Write out each line from the data below that includes the word "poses".
>> Begin Source excerpt
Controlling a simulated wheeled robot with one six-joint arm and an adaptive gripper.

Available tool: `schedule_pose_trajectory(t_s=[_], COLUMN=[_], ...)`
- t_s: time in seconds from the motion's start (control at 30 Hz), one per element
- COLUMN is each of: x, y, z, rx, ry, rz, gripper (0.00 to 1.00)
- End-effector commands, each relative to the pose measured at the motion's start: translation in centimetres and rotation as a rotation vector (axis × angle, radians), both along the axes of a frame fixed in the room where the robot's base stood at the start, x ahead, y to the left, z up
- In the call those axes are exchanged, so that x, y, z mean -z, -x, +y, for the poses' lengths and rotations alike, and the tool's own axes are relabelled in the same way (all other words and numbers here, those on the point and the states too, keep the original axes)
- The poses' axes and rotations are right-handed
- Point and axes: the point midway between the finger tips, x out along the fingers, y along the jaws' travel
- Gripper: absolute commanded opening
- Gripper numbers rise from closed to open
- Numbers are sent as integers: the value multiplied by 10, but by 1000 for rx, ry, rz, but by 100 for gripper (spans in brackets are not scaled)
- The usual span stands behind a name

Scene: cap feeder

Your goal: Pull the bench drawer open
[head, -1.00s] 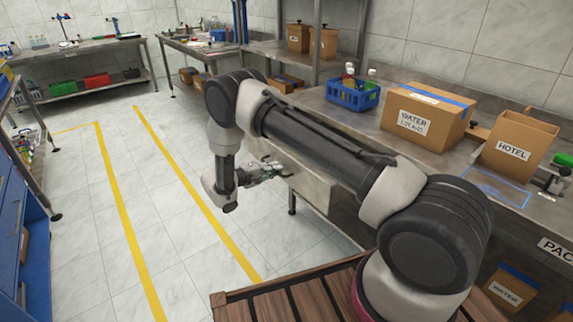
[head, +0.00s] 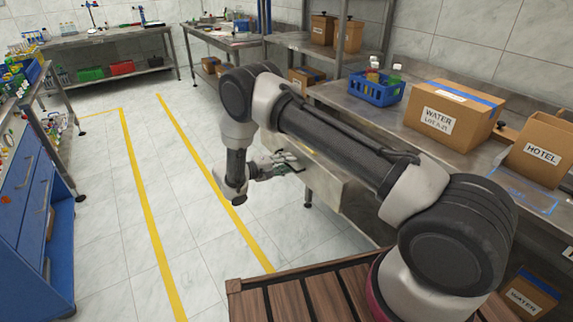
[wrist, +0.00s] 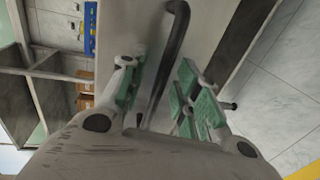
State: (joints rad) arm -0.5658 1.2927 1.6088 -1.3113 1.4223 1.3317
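The bench drawer (head: 325,178) is a grey metal box under the front edge of the bench, partly behind my arm. How far it stands out is hard to tell. In the wrist view its pale front (wrist: 205,30) carries a dark bar handle (wrist: 172,50). My gripper (head: 288,161) is at the drawer's front. In the wrist view my gripper (wrist: 160,82) has its green-padded fingers apart, one on each side of the handle. A gap shows between the bar and the pads, so it is not visibly clamped.
The steel bench (head: 350,102) holds a blue crate (head: 377,92), a WATER box (head: 452,115) and a HOTEL box (head: 540,158). A blue cabinet (head: 25,225) stands at the left. The tiled floor (head: 125,215) between is clear, with yellow lines.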

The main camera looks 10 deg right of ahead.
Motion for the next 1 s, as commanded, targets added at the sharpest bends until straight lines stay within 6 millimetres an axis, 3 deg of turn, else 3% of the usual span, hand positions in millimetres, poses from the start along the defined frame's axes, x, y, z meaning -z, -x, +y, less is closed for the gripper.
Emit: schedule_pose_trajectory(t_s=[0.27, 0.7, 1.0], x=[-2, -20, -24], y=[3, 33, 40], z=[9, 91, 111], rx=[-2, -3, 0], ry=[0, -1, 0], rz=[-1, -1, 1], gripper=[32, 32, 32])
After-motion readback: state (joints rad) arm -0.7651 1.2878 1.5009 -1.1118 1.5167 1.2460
>> End Source excerpt
→ **Response below**
- In the call those axes are exchanged, so that x, y, z mean -z, -x, +y, for the poses' lengths and rotations alike, and the tool's own axes are relabelled in the same way (all other words and numbers here, those on the point and the states too, keep the original axes)
- The poses' axes and rotations are right-handed
Motion for the next 1 s, as commanded, targets added at the sharpest bends until straight lines stay within 6 millimetres an axis, 3 deg of turn, else 3% of the usual span, hand positions in millimetres, poses from the start along the defined frame's axes, x, y, z meaning -z, -x, +y, less is closed for the gripper.

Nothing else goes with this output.